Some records
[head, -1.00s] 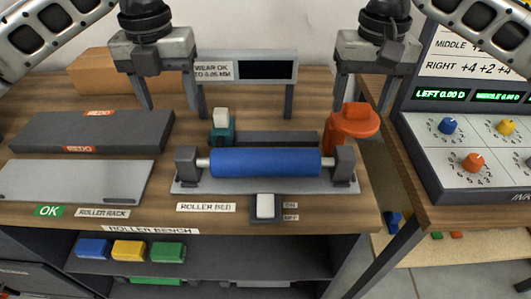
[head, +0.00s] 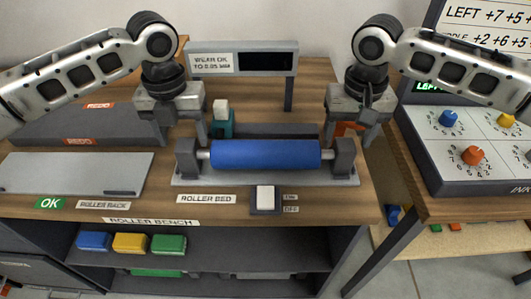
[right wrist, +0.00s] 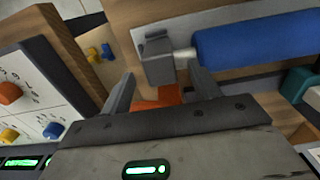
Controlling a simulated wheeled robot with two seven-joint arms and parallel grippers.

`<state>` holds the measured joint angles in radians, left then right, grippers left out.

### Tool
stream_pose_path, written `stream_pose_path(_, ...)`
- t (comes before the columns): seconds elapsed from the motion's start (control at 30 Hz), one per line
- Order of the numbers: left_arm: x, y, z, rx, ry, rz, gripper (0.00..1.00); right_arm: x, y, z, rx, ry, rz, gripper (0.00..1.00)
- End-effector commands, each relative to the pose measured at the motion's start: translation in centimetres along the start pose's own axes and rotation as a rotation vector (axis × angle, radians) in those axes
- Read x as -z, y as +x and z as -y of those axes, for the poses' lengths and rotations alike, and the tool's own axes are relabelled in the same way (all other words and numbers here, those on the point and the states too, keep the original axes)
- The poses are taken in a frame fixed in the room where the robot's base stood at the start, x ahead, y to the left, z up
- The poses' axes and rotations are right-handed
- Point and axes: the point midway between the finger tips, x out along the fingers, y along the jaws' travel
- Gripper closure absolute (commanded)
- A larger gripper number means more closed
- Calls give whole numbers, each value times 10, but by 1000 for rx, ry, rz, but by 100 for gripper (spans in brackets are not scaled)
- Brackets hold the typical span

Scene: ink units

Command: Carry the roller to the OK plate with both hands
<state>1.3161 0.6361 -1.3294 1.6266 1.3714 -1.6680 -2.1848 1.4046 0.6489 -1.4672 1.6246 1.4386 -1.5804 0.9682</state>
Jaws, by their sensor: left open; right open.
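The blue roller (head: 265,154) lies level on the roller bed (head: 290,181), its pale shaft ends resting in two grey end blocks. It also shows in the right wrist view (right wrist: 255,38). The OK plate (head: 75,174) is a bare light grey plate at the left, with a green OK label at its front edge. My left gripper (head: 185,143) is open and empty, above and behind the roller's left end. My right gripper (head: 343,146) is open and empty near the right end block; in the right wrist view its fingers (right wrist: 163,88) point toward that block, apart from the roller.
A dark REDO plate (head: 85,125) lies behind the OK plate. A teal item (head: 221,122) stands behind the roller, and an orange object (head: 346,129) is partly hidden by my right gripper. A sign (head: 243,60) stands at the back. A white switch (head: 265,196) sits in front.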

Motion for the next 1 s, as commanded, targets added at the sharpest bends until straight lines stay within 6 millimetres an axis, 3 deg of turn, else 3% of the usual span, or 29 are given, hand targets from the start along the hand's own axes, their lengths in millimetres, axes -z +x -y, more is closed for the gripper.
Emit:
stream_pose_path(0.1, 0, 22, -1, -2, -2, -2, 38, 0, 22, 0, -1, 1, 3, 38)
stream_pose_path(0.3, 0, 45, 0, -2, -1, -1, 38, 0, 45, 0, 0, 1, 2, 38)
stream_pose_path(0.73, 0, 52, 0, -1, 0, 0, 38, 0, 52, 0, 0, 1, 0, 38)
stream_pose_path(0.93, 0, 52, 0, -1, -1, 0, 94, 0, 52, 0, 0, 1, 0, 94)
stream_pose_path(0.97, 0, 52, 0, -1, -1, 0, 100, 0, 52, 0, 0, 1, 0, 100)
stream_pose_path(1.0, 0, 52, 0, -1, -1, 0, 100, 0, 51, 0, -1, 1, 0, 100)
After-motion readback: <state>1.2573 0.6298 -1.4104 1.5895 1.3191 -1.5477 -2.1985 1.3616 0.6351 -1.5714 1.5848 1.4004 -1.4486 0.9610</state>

==

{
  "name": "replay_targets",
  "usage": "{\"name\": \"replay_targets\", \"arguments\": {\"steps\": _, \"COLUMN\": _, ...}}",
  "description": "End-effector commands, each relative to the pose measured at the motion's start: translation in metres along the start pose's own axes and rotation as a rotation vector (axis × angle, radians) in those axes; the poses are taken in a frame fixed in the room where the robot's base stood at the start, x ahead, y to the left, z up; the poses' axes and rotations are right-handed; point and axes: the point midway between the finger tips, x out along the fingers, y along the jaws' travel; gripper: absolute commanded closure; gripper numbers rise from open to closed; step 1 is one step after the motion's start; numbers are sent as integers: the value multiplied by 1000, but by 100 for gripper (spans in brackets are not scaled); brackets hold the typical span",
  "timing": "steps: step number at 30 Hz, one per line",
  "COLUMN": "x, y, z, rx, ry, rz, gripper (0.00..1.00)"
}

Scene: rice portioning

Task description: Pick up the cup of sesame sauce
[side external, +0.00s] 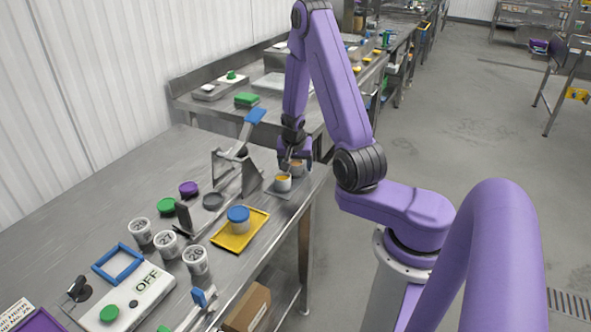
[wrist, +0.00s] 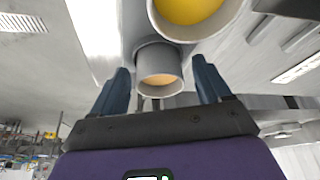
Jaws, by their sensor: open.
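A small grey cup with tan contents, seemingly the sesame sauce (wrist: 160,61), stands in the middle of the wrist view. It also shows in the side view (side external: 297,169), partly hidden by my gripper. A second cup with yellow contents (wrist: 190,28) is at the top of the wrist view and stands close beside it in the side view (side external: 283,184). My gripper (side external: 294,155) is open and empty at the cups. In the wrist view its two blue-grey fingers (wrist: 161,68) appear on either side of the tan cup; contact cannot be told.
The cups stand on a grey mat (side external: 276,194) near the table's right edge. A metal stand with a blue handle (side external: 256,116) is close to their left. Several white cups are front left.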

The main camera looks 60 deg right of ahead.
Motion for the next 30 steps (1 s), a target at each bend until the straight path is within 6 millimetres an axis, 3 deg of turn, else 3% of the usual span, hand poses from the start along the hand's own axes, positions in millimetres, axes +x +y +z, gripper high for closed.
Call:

---

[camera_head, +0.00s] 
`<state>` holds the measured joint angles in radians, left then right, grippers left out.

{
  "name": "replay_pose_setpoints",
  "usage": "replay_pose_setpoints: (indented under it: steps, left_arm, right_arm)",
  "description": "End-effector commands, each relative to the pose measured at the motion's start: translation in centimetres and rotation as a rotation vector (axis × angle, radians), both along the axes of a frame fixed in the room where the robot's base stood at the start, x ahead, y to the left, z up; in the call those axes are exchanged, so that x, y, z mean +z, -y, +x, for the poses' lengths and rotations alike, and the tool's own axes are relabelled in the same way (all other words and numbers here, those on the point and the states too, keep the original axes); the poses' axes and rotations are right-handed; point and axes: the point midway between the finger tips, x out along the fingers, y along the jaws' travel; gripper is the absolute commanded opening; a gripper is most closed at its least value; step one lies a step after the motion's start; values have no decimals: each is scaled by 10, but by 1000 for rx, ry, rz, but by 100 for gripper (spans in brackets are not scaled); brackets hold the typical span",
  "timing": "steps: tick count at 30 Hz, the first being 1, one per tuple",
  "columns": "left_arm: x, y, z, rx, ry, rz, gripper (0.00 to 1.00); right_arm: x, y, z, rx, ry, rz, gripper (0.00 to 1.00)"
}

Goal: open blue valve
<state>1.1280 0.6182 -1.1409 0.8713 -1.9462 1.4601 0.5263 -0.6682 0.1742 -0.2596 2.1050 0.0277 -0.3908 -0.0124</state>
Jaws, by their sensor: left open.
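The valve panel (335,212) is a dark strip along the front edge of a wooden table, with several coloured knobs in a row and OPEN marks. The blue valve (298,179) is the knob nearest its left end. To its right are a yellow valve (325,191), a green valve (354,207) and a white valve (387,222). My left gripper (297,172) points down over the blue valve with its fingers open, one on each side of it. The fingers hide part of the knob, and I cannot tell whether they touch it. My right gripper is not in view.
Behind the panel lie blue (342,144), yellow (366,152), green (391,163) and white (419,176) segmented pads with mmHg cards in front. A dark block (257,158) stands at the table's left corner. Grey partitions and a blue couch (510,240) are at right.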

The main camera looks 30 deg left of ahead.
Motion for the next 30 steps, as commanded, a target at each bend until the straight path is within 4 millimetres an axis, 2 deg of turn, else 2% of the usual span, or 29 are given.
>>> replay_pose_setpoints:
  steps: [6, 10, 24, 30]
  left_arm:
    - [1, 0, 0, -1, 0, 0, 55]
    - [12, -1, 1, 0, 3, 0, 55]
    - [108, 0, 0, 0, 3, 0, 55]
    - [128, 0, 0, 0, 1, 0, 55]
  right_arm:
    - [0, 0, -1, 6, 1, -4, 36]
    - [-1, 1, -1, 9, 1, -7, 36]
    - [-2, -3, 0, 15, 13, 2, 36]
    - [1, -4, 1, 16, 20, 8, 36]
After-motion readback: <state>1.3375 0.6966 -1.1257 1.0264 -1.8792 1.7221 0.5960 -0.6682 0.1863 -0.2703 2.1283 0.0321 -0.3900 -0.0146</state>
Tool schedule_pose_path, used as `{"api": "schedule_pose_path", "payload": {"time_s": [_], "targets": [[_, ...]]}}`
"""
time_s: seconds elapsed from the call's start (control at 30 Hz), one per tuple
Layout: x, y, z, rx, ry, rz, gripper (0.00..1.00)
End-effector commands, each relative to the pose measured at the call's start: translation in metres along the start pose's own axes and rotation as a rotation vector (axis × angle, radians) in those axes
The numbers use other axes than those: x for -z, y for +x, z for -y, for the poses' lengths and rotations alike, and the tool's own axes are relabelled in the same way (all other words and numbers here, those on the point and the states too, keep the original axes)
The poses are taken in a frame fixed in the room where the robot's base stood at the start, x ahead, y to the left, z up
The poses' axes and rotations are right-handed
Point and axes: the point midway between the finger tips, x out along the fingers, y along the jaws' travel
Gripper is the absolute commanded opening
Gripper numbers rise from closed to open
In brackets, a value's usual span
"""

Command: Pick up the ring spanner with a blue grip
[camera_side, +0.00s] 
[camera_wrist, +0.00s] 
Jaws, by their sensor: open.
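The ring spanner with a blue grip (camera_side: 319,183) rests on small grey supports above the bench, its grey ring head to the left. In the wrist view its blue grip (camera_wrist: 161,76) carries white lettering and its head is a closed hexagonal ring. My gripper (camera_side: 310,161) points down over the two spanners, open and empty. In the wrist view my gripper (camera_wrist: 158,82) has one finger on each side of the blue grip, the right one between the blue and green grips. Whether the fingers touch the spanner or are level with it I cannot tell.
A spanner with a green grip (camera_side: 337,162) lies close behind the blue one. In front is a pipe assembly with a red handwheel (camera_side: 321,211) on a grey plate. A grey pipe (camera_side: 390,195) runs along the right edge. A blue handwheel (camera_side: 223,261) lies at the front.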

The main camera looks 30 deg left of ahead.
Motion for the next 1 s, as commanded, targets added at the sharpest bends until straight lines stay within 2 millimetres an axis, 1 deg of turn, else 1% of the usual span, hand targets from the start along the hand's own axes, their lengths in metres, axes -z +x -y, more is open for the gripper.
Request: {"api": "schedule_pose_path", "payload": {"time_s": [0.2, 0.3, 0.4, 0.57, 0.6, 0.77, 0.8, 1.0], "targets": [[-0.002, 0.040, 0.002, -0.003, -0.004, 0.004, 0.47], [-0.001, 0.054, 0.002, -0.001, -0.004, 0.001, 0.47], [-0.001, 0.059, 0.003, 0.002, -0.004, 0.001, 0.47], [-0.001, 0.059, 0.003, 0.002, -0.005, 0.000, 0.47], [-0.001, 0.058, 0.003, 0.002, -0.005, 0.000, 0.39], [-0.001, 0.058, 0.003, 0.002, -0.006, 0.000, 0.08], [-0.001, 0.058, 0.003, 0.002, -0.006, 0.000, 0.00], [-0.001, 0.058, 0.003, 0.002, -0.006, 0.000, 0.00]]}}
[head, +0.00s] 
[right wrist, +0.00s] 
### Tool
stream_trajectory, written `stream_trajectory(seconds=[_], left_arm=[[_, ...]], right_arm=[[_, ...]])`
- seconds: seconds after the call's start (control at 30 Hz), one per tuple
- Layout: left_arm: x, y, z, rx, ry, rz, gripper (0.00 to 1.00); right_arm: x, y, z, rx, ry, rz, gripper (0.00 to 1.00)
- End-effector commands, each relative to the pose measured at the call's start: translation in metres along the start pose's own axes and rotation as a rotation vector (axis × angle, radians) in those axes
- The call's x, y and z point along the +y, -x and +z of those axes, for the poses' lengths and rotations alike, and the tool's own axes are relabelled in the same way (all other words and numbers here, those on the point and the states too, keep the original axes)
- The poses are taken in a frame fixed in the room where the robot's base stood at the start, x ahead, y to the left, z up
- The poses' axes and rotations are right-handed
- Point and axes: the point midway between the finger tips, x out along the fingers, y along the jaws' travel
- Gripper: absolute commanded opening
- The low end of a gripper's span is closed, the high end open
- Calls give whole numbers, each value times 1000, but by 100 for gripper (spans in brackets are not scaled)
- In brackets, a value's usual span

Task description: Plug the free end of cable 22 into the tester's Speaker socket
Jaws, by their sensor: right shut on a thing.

_What you are asked to do:_ Identify each line in the records above that contains the word "sharpest", and copy it out in full.

_Reply to the task:_
Motion for the next 1 s, as commanded, targets added at the sharpest bends until straight lines stay within 6 millimetres an axis, 3 deg of turn, else 3% of the usual span, or 29 are given, hand targets from the start along the hand's own axes, their lengths in millimetres, axes -z +x -y, more is closed for the gripper.
Motion for the next 1 s, as commanded, targets added at the sharpest bends until straight lines stay within 2 millimetres an axis, 1 deg of turn, else 1% of the usual span, hand targets from the start along the hand's own axes, their lengths in metres, axes -z +x -y, more is open for the gripper.

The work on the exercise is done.